- To be done -
State the number of lines with the string "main" in them, and nothing else.

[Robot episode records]
──────────────────────────────
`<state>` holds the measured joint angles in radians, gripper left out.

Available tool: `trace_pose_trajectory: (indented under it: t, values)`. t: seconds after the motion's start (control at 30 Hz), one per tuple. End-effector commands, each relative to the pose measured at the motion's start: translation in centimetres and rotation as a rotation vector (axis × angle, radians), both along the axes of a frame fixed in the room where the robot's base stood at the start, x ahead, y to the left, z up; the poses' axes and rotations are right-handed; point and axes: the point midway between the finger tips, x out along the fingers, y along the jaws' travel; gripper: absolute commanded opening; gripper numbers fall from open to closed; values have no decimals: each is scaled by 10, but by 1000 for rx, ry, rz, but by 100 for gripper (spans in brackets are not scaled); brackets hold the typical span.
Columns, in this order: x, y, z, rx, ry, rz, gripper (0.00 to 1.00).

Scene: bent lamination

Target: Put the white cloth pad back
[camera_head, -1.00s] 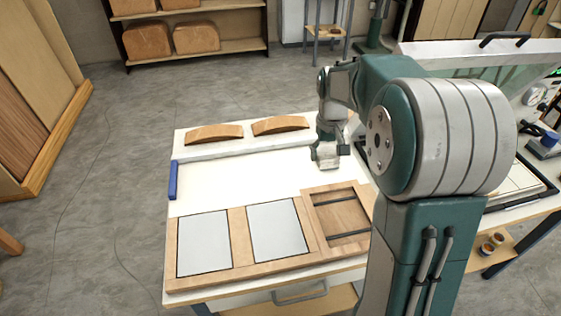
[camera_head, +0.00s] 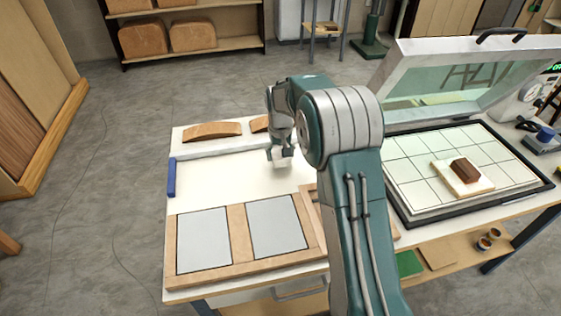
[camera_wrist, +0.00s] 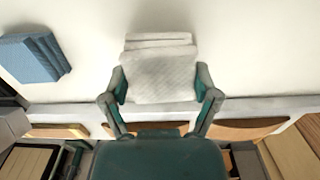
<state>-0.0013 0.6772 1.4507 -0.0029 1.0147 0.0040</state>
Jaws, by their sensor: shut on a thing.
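The white cloth pad (camera_wrist: 158,78) is between the two fingers of my gripper (camera_wrist: 163,88) in the wrist view. My gripper is shut on it. More white layered edges show just behind the pad; I cannot tell whether they are part of it. In the head view my gripper (camera_head: 281,156) is over the bare white tabletop (camera_head: 215,178), in front of the back ledge. The pad is small and pale there, and its gap to the table is unclear.
Curved wooden pieces (camera_head: 212,131) lie on the back ledge. A blue block (camera_head: 171,178) lies at the left edge; blue stacked pieces (camera_wrist: 36,56) show in the wrist view. A wooden frame (camera_head: 237,232) lies in front. At right, an open press (camera_head: 455,170) holds a brown block (camera_head: 466,170).

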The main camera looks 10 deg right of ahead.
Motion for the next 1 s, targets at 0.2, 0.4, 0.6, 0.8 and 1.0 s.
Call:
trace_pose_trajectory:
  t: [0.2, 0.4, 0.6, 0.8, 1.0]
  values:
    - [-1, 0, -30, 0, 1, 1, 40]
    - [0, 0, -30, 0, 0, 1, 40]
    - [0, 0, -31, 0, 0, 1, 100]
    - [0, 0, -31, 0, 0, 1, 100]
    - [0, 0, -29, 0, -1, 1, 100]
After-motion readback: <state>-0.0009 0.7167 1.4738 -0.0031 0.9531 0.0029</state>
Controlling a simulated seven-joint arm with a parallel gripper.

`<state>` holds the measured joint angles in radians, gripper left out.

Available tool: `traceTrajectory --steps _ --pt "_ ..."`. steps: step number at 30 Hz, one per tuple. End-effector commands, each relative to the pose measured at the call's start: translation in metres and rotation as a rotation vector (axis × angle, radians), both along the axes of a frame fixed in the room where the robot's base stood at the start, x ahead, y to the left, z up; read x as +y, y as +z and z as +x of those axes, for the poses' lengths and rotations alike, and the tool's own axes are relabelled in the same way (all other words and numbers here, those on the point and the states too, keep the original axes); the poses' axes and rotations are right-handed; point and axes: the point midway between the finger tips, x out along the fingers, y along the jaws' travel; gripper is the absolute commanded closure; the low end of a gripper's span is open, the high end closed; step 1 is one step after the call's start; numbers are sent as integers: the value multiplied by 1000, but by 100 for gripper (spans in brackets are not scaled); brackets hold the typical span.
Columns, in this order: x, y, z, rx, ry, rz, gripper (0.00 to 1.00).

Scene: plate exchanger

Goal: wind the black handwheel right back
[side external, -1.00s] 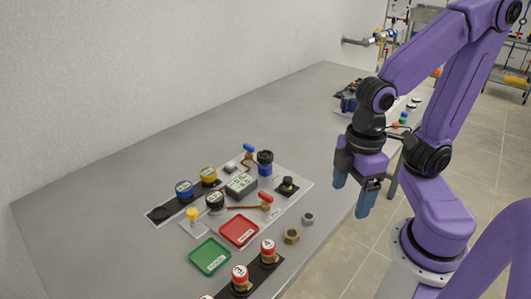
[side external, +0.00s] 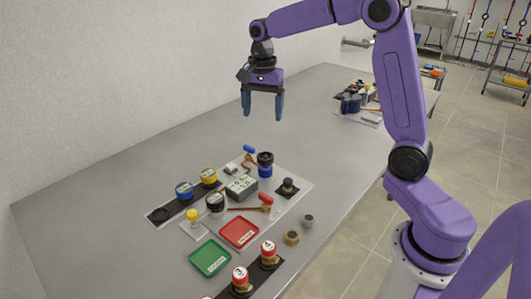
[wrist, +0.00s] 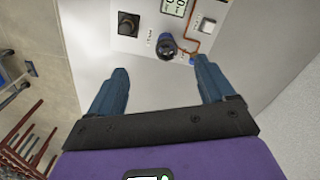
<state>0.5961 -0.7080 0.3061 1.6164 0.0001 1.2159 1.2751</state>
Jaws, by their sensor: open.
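A black round wheel-like top on a blue body (side external: 265,160) stands at the back of the light panel; it looks like the handwheel, and it also shows in the wrist view (wrist: 166,46), just beyond my fingertips. A second black knob (side external: 288,185) sits on a dark square base nearer the table's right edge; it also shows in the wrist view (wrist: 128,22). I cannot read the wheel's turned position. My gripper (side external: 263,107) is open and empty, pointing down, well above the table; its two blue fingers (wrist: 161,68) are spread apart in the wrist view.
Near the wheel stand a blue-handled valve (side external: 249,149), a grey display box (side external: 241,186) and a red-handled valve (side external: 265,199). Green (side external: 210,258) and red (side external: 239,232) trays lie in front. The table's left and back surface (side external: 130,150) is clear.

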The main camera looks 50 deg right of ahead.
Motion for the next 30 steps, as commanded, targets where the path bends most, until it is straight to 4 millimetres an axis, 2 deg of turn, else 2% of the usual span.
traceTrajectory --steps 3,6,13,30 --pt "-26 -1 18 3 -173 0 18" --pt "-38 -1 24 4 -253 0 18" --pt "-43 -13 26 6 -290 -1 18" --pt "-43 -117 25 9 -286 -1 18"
──────────────────────────────
- Expected output -
2